El esfuerzo para mirar hacia otro lado cuando fallamos, el esfuerzo de padres e hijos para evitar el dolor del rechazo o asumir las limitaciones de la relación, el esfuerzo de las parejas para que la otra persona no se dé cuenta de lo que uno no puede darle, nos vuelve más débiles, no más fuertes. Curiosamente pensamos que si no se me nota, entonces no existe; si no lo noto yo mismo o nadie se da cuenta, lo que me duele no me dolerá. En ese sentido, la negación o la represión nos ayuda cuando no hay otra alternativa, pero no es suficiente como único afrontamiento de la vulnerabilidad intrínseca de vivir, de movernos, de compartir con otros seres humanos. Y entonces me pregunto: si caerse va a ser inevitable, ¿podríamos montar nuestro propio entrenamiento como los especialistas para saber caer? Ninguno de esos profesionales se arriesgaría a saltar de un coche en marcha si no confiara en el apoyo de los demás, en sus propios medios de seguridad o su fortaleza física y entrenamiento. Sería una locura. En nuestro caso, la caída suele suceder cuando nos precipitamos por un hueco: el que existe entre la expectativa y la realidad. Al intentar saltar de un borde a otro, el viento, el error de cálculo, la falta de fuerzas, y mil otras variables pueden hacer que las cosas no salgan como teníamos previsto y nos precipitemos al dolor, a la decepción e incluso a la desesperación. Entonces, si no estamos entrenados a caer, realmente nos podemos hacer daño.

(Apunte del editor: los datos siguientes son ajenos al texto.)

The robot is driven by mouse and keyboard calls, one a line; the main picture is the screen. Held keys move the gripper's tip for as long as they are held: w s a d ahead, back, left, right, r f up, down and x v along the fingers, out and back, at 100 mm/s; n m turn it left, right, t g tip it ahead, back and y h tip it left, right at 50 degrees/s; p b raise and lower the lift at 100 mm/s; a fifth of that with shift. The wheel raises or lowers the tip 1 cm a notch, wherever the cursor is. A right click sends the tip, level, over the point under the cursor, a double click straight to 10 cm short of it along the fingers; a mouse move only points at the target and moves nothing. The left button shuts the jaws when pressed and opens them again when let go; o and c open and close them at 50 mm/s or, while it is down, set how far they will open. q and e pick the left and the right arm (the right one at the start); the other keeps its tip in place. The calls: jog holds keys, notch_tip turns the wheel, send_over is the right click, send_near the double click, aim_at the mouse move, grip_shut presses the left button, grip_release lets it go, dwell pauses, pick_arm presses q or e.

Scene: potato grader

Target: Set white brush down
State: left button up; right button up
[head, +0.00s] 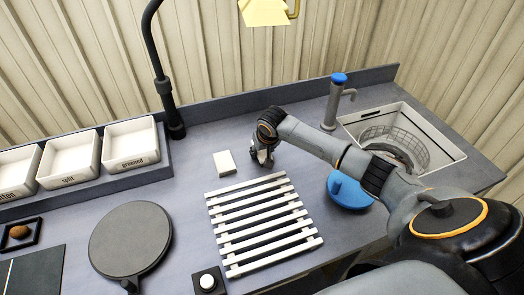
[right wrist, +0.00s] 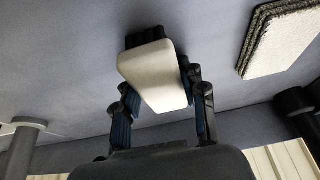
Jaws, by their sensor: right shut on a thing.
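The white brush (right wrist: 152,78) has a smooth white back and dark bristles at its far end. In the right wrist view it sits between the two fingers of my right gripper (right wrist: 162,92), which is shut on it. In the head view my right gripper (head: 263,157) is low over the grey counter, just right of a white pad. The brush is mostly hidden there by the gripper. The bristle end is close to the counter, but I cannot tell whether it touches. My left gripper is not in view.
The white pad (head: 224,162) lies beside the gripper and shows in the right wrist view (right wrist: 282,40). A white slatted rack (head: 262,222) lies in front. White bins (head: 131,145) stand left.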

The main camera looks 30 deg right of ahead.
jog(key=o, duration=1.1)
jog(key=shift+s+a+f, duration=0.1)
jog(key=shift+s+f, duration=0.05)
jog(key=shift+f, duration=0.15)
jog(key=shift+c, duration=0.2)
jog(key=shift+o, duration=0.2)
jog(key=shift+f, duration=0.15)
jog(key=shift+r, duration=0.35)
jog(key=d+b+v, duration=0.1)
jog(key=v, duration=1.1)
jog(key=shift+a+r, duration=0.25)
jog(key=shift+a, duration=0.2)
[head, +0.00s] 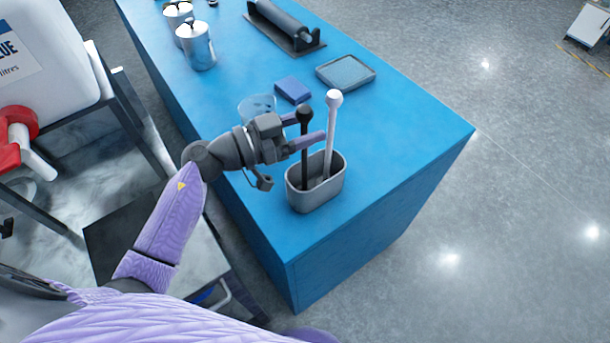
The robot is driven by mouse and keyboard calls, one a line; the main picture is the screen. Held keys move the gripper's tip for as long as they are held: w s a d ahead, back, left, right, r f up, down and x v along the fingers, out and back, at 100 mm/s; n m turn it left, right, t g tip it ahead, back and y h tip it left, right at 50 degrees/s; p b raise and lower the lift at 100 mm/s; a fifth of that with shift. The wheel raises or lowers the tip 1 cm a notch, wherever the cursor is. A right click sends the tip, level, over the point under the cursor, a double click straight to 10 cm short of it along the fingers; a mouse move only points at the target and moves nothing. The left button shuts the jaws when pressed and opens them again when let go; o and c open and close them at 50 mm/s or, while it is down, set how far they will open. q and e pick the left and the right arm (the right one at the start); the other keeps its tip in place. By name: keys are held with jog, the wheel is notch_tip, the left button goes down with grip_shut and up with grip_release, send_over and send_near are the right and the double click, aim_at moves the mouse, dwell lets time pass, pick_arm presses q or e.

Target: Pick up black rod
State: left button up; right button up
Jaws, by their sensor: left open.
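The black rod (305,150) stands upright in a grey oval holder (318,198) near the front end of the blue table. Its round black knob is at the top. A white rod (329,130) stands beside it in the same holder, to the right. My left gripper (308,129) reaches in from the left just above the holder. It is open, with its two fingers around or beside the upper part of the black rod; I cannot tell whether they touch it. The lower ends of both rods are hidden inside the holder. My right gripper is not in view.
On the blue table (410,140) are a clear glass dish (257,106), a blue block (292,90), a grey tray (345,72), a roller on a dark base (285,25) and metal canisters (197,48). The table is clear right of the holder. A white tank (45,60) stands left.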

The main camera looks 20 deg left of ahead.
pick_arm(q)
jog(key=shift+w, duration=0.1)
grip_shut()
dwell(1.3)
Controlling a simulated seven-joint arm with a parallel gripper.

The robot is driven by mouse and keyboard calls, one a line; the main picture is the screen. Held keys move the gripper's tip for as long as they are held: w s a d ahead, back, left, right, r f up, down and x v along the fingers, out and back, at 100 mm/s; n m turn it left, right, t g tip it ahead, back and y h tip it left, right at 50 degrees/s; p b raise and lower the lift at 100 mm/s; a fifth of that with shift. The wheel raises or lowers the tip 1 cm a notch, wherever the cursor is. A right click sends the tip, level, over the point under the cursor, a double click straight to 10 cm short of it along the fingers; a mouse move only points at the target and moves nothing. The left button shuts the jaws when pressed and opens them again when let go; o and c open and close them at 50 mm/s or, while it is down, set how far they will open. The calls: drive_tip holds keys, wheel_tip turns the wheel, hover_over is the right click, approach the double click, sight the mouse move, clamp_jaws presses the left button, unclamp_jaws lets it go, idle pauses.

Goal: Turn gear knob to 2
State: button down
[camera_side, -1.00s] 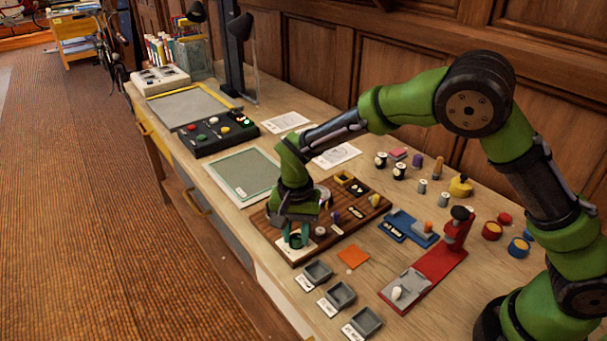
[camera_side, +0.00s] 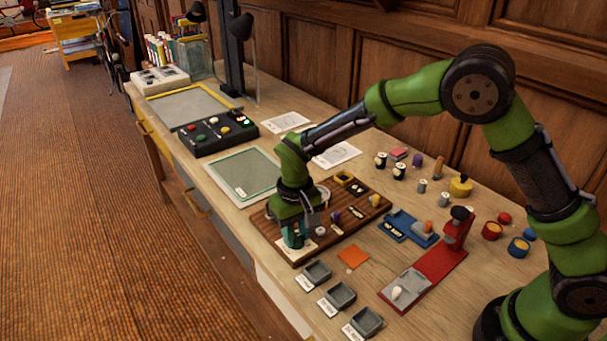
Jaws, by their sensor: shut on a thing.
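My gripper (camera_side: 295,236) points down at the near left corner of the brown wooden board (camera_side: 272,232). It is shut on the gear knob, which sits on a small white plate (camera_side: 312,247). The teal fingers and my green wrist cover most of the knob. Its pointer and the numbers on the plate cannot be read from here, so I cannot tell the knob's setting.
The board also carries a purple knob (camera_side: 335,217) and a yellow knob (camera_side: 374,201). An orange square (camera_side: 353,257), several grey bins (camera_side: 341,296), a blue fixture (camera_side: 405,227) and a red fixture (camera_side: 438,263) lie to the right and in front. A green-edged mat (camera_side: 240,172) lies behind left.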

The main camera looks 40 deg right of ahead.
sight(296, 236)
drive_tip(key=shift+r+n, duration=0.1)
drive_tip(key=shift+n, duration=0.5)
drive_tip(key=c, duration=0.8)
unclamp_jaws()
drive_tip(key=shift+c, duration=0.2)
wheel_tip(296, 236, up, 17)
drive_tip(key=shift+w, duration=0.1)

La falta de costumbre y de integración de esta realidad nos genera estupefacción y olvido. Es como si nos sorprendiera que también para nosotros existe esa gravedad, esa corriente de aire o ese charco de aceite justo en el pedazo de firme sobre el que tomamos impulso. Olvidarnos de esta realidad que nos ata a la tierra y nos iguala a todos nos pone en riesgo. Así que quizá necesitemos entrenarnos a fallar, a sentir la incapacidad, la decepción, los propios límites cuando la naturaleza social o física nos eche el freno; y hacerlo sin que el drama nos anule, sin que la ilusión de seguridad que nos hemos construido anule nuestra capacidad para levantarnos y seguir, sin sentir la vergüenza por algo que todos vivimos antes o después, sin tener que enarbolar la indignación para no sentir la vulnerabilidad, ni anticipar la crítica de los demás si nos ven despanzurrados en el suelo de una ruptura amorosa, un despido, una decepción o un acto fallido.

Necesitamos para ello integrar esa faceta nuestra que queremos desterrar a veces, en la que no brillamos tanto ni somos exitosos o invulnerables. La tentación de armarse con la coraza de la soberbia para no sentir vergüenza es grande al sentirnos trastabillar, sin embargo eso tensa el cuerpo y limita los movimientos; y nos divide por dentro. Preguntarse cosas como, ‘¿Qué puede pasar si me ven fallar? ¿Quién va a quedarse a pesar de todo? ¿Con qué y quién puedo contar?’, o darse el permiso de crecer y aprender en lugar de esconder el fallo bajo la alfombra, de convertirse en alguien mejor, de afinar más, nos da por un lado la seguridad de lo que tengo y por otro convierte la ansiedad en acción, en un nuevo intento en el que yo estoy bien, en el que habrá siempre una nueva oportunidad sin riesgo de muerte. No matemos la parte de nosotros que falla porque eso nos hace vulnerables a la catástrofe, y es que la parte que falla es también la que intenta, la que sueña y se arriesga; la que tiene la esperanza.